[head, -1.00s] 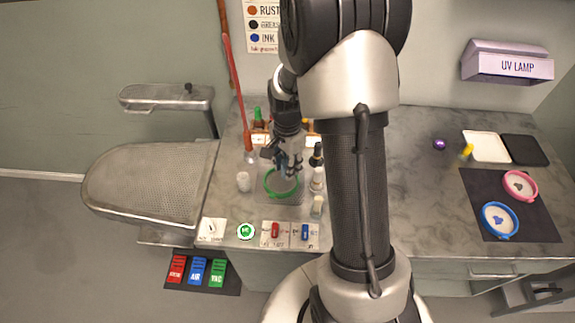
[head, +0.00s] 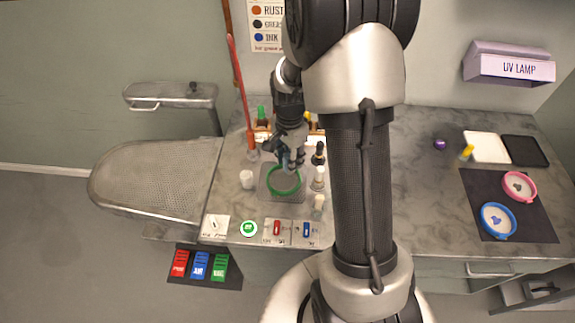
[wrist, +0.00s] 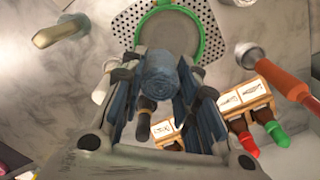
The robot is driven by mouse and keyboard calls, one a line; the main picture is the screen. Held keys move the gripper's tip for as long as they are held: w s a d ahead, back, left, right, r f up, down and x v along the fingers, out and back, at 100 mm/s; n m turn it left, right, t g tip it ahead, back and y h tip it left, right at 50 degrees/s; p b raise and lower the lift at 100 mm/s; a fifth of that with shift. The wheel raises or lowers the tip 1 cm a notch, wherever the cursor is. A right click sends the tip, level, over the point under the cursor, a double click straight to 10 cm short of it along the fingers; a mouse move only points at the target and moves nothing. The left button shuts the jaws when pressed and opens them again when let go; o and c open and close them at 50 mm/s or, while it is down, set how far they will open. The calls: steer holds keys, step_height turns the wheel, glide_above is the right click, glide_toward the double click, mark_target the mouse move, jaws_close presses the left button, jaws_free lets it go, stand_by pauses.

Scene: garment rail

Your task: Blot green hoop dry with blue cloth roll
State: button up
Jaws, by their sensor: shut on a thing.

========================================

### WORK TO DO:
In your copy of the listing above, reproduce each line exactly and omit all pictures.

### WRITTEN REPLY:
[head, -1.00s] 
[head, +0.00s] 
[wrist, +0.00s] 
The robot is driven by mouse and keyboard calls, one a line; the main picture is the screen. Held keys move the gripper's tip for as long as they are held: w s a d ahead, back, left, right, r f up, down and x v along the fingers, out and back, at 100 mm/s; n m turn it left, right, t g tip it ahead, back and y h tip it left, right at 50 degrees/s; p b raise and lower the lift at 100 mm/s; a fifth of that with shift. The wheel raises or lowers the tip 1 cm a notch, wherever the cursor is. A right click sends the tip, level, over the point under the cursor, a double click straight to 10 cm short of it along the fingers; a mouse move only points at the target and moves nothing. The left button shuts the jaws when pressed and opens them again when let go; o and c open and close them at 50 mm/s or, while it is down, set how far they will open. The calls: steer holds keys, step_height turns the wheel, glide_above is the right click, glide_toward the double click, mark_target the mouse move, jaws_close presses the left button, jaws_free lets it go, stand_by pauses.

Scene: garment rail

Your task: Blot green hoop dry with blue cloth roll
State: button up
Jaws, by their sensor: shut on a thing.

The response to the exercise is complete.